[Robot episode records]
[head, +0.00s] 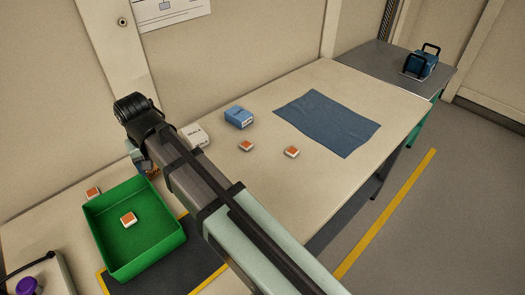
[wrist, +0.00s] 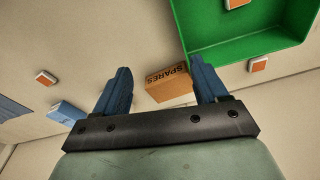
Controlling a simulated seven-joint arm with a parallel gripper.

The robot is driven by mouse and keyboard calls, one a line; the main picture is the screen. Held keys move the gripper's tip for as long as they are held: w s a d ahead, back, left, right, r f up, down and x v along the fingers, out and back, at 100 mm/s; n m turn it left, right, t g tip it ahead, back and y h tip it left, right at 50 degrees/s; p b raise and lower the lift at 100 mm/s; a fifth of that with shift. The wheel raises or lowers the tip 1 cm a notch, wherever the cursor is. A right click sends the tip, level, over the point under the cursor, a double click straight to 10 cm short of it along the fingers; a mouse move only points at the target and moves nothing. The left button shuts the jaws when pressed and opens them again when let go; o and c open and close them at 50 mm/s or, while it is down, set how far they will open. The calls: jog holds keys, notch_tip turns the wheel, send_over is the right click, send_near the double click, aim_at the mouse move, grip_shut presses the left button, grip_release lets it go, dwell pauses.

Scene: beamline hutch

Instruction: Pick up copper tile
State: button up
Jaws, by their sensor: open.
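Several small white tiles with copper-orange tops are in view. In the head view, one copper tile (head: 128,219) lies inside the green tray, and another (head: 92,193) is just outside its back left edge. Two more, a nearer one (head: 246,146) and one farther right (head: 291,151), lie on the bare table. The wrist view shows tiles at the left (wrist: 45,77), beside the tray (wrist: 258,64) and in the tray (wrist: 235,3). My gripper (wrist: 160,65) is open and empty above the table, its blue fingers apart. In the head view my arm mostly hides it.
The green tray (head: 170,252) stands partly on a dark, yellow-edged mat (head: 195,262). A brown SPARES box (wrist: 168,83) shows between my fingers, below them. A white box (head: 196,136) and a blue box (head: 238,116) stand behind my arm. A blue cloth (head: 328,122) lies right.

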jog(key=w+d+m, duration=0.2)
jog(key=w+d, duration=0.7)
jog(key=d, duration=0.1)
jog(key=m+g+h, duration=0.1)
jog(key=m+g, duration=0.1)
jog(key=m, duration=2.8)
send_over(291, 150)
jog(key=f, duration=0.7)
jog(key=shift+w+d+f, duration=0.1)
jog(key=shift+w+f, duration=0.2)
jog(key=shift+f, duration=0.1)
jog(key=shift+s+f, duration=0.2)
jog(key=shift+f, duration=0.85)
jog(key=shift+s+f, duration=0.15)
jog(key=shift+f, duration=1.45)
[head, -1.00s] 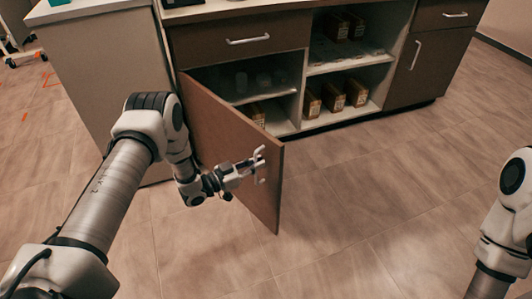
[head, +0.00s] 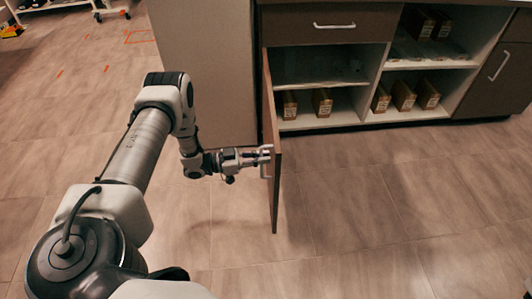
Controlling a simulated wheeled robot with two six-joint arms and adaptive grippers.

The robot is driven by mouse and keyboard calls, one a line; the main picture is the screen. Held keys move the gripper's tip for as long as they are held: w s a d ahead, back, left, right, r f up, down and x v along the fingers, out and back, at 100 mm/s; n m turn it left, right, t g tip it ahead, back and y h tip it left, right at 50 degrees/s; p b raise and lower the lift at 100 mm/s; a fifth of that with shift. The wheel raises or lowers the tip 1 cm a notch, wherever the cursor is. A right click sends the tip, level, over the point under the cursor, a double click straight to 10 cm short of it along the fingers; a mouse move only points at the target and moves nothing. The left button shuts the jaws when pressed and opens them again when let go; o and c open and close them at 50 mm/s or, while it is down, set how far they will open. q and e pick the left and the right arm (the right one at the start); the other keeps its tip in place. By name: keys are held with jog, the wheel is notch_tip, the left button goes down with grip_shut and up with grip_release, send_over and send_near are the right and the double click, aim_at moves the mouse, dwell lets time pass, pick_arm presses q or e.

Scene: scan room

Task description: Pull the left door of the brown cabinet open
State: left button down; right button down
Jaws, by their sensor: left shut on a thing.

:: Work to complete ::
Quote the lines that begin at the line containing "Instruction: Pick up copper tile" and end at the line containing "State: button up", keeping both of those lines.

:: Task result ::
Instruction: Pick up copper tile
State: button up

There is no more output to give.